The people making these accusations were not kids from the Falls or Shankill Roads but members of the property-owning class.  It all grew out of a refusal by Jeff to allow the venue to be used at no rental for a women-only disco.  That was because it was leaching money – and a disco was opened in a plush hotel doing his enterprise down.  Some things then happened simultaneously – the major investor vanished.  The staff then purged the low-life he had allowed in.  And the rival establishment’s defects became more apparent.  A main one being their greed.  They had no overhead costs and the hotel made a mint from the bar – on a night when it would otherwise have been bolted and barred.  But they charged more than the Carpenter did.  And punters had to use taxis to get there, and back home.

So far as the women’s disco is concerned, Jeff probably made the wrong decision – but bad luck begets bad luck.  A short-term loss might have encouraged more customers over time.  It meant that some women – but hardly the regular disco-going ones – avoided the place.  It meant that when the place closed they were, to an extent, embarrassed when it became obvious who was the owner.  It is not a sensation that endears most people to an organisation.  NIGRA remained in the doghouse.

Some years after the above Conference (of three – the grisly truth about the 3rd will be recounted another time) the ‘radicals’ involved themselves in AIDS-work.  That was very worthy and useful.  It also opened their eyes to reality.  The first things anyone ‘on the scene’ asks is along the lines of ‘Who the fuck are you?’, whether it is begging for money for good causes, selling a paper, or simply asking for information.

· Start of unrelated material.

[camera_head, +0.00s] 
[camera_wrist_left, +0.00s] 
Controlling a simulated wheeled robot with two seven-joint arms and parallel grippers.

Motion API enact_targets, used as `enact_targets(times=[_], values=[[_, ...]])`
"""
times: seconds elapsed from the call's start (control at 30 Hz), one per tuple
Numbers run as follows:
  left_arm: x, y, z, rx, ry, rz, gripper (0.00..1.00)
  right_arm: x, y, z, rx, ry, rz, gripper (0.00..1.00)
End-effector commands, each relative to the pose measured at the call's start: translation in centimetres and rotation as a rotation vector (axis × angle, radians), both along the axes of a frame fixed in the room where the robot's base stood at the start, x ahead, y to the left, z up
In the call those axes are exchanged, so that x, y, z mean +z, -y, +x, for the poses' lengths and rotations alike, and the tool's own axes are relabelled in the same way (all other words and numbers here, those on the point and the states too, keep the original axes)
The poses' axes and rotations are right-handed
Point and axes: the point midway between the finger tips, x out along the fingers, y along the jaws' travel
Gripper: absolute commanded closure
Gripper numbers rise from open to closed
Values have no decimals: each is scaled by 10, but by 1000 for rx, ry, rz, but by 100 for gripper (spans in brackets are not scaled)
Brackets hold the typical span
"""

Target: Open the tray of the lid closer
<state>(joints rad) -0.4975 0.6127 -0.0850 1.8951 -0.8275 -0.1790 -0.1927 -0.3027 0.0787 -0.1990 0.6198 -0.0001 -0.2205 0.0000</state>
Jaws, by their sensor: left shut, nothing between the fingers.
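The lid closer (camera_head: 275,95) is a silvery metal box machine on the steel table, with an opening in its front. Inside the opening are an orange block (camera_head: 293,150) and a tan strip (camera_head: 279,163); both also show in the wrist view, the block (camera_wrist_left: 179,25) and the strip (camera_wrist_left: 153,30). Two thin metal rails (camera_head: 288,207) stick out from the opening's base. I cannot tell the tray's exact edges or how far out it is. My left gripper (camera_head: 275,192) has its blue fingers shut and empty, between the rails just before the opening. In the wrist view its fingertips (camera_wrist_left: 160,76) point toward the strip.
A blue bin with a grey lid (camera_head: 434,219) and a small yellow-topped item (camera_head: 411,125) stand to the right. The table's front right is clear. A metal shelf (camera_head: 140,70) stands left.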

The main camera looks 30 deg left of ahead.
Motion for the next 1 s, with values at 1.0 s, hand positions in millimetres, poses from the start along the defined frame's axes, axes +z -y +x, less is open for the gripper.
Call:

(That is not entirely accurate, in Belfast we had established our credentials and could take some risks, in carrying out surveys, issuing questionnaires – though as the commercial ‘scene’ developed it got more problematical.  One proprietor jibbed at condoms and safe-sex information being handed out at his disco.  Though he didn’t argue with the notion that the punters were there to find sex-partners.  We had to stand well away from one of the pubs to do the same, or to distribute a free-sheet, upstart mostly.)